● MATERIAL FOR THE TASK

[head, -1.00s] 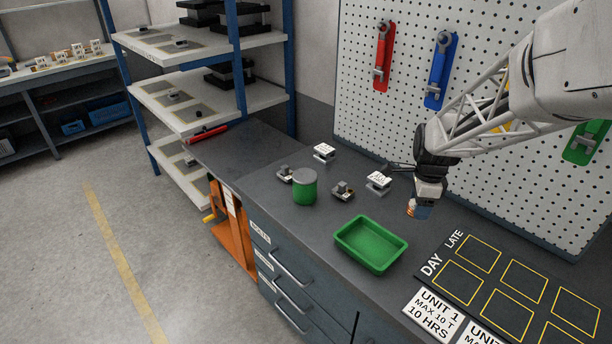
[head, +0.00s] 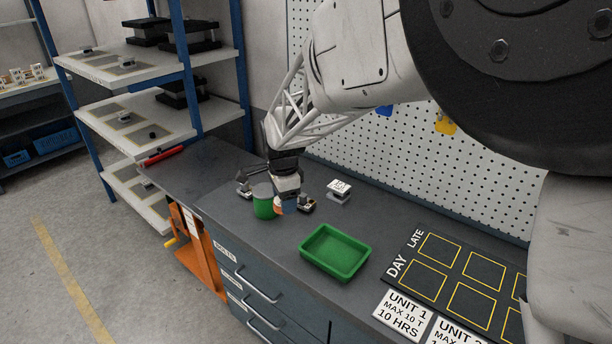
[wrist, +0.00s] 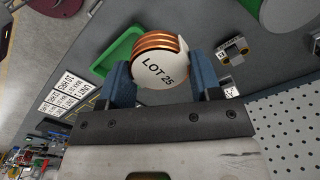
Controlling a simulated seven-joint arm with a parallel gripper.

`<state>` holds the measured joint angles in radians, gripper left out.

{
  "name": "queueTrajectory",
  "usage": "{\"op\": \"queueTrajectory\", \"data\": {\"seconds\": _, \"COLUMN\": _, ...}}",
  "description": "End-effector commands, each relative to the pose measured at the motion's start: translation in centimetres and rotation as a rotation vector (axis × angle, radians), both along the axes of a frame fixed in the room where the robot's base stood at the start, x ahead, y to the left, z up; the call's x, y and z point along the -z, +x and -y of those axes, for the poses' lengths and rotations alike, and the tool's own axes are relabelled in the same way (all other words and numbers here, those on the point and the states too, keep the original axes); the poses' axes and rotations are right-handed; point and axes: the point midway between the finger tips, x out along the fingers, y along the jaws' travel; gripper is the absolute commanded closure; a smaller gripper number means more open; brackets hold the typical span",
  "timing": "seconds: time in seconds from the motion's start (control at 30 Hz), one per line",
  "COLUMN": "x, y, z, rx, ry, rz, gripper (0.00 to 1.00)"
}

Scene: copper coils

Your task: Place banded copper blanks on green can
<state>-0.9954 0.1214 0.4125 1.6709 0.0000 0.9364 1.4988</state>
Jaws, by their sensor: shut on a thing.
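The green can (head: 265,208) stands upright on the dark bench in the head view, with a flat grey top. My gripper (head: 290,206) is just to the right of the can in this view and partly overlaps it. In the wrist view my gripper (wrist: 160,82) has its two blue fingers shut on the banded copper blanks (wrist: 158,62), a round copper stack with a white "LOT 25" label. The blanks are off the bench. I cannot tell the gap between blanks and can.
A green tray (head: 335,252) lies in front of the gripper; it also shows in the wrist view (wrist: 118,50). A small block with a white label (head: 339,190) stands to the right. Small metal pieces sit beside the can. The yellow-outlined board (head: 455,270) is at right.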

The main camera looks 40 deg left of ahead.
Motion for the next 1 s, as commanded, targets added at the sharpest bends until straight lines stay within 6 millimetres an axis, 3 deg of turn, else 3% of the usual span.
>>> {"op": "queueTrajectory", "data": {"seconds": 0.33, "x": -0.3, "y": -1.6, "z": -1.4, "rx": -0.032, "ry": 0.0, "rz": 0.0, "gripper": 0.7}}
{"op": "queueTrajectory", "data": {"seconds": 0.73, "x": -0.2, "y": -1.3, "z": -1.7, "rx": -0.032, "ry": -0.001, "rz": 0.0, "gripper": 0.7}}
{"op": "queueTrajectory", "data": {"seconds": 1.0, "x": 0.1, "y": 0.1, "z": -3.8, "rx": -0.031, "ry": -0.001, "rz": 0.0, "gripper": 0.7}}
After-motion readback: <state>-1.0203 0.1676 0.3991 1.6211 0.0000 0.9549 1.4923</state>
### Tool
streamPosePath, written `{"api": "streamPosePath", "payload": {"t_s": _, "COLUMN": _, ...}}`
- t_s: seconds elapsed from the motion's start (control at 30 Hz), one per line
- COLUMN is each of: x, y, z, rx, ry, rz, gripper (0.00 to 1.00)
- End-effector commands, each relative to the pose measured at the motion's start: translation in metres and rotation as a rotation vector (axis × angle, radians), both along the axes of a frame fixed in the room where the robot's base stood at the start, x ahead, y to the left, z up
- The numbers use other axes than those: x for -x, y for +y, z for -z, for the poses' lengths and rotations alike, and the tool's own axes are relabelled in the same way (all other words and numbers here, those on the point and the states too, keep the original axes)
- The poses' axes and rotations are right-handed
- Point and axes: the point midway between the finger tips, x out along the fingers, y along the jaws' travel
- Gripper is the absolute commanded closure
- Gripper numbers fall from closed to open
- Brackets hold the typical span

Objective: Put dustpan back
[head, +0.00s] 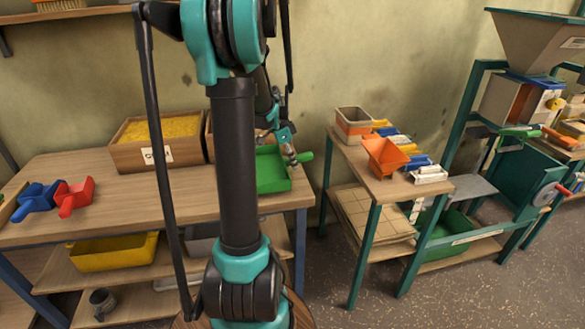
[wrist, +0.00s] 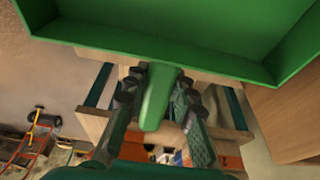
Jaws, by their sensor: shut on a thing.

● GOAL
In your copy, leave out the pictures and reproduce the material above exactly.

● ANSWER TO THIS TASK
[head, -1.00s] 
[head, +0.00s] 
[wrist, +0.00s] 
Controlling a simulated seven-joint arm with a parallel gripper.

`<state>` holds the measured joint angles in radians, gripper left out.

{
  "name": "queueTrajectory",
  "usage": "{\"op\": \"queueTrajectory\", \"data\": {\"seconds\": _, \"COLUMN\": _, ...}}",
  "description": "End-effector commands, each relative to the pose measured at the motion's start: translation in centimetres and rotation as a rotation vector (axis × angle, radians), both along the axes of a frame fixed in the room where the robot's base stood at the start, x ahead, y to the left, z up; the call's x, y and z point along the -z, +x and -y of those axes, for the poses' lengths and rotations alike, and the tool's own axes are relabelled in the same way (all other words and numbers here, those on the point and the states too, keep the original axes); the poses' axes and rotations are right-handed; point and axes: the point midway between the finger tips, x out along the fingers, y along the jaws' travel; gripper is the absolute commanded closure; a smaller gripper number means more open; brackets hold the typical span",
  "timing": "seconds: time in seconds from the motion's start (control at 30 Hz), one per line",
  "COLUMN": "x, y, z, rx, ry, rz, gripper (0.00 to 1.00)"
}

Scene: copper coils

Your task: Place banded copper blanks on green can
<state>-0.9954 0.1214 0.4125 1.6709 0.0000 0.9364 1.4988</state>
Jaws, by their sensor: shut on a thing.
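The green can (head: 265,208) stands upright on the dark bench in the head view, with a flat grey top. My gripper (head: 290,206) is just to the right of the can in this view and partly overlaps it. In the wrist view my gripper (wrist: 160,82) has its two blue fingers shut on the banded copper blanks (wrist: 158,62), a round copper stack with a white "LOT 25" label. The blanks are off the bench. I cannot tell the gap between blanks and can.
A green tray (head: 335,252) lies in front of the gripper; it also shows in the wrist view (wrist: 118,50). A small block with a white label (head: 339,190) stands to the right. Small metal pieces sit beside the can. The yellow-outlined board (head: 455,270) is at right.

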The main camera looks 40 deg left of ahead.
Motion for the next 1 s, as commanded, targets added at the sharpest bends until straight lines stay within 6 millimetres an axis, 3 deg of turn, else 3% of the usual span.
>>> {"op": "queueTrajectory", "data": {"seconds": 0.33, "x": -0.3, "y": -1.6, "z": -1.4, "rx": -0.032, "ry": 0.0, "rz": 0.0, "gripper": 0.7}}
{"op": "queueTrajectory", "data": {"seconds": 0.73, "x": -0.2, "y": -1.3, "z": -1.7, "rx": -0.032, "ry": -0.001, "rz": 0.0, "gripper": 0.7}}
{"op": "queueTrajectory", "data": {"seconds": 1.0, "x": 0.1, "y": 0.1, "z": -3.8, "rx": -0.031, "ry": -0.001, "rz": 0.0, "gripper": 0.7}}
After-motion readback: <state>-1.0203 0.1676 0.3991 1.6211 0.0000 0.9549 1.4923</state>
### Tool
streamPosePath, written `{"api": "streamPosePath", "payload": {"t_s": _, "COLUMN": _, ...}}`
- t_s: seconds elapsed from the motion's start (control at 30 Hz), one per line
- COLUMN is each of: x, y, z, rx, ry, rz, gripper (0.00 to 1.00)
- End-effector commands, each relative to the pose measured at the motion's start: translation in metres and rotation as a rotation vector (axis × angle, radians), both along the axes of a frame fixed in the room where the robot's base stood at the start, x ahead, y to the left, z up
- The numbers use other axes than those: x for -x, y for +y, z for -z, for the poses' lengths and rotations alike, and the tool's own axes are relabelled in the same way (all other words and numbers here, those on the point and the states too, keep the original axes)
- The poses' axes and rotations are right-handed
- Point and axes: the point midway between the finger tips, x out along the fingers, y along the jaws' travel
- Gripper is the absolute commanded closure
- Gripper numbers fall from closed to open
- Brackets hold the typical span

Objective: Put dustpan back
[head, +0.00s] 
[wrist, +0.00s] 
Jaws, by their sensor: shut on a thing.

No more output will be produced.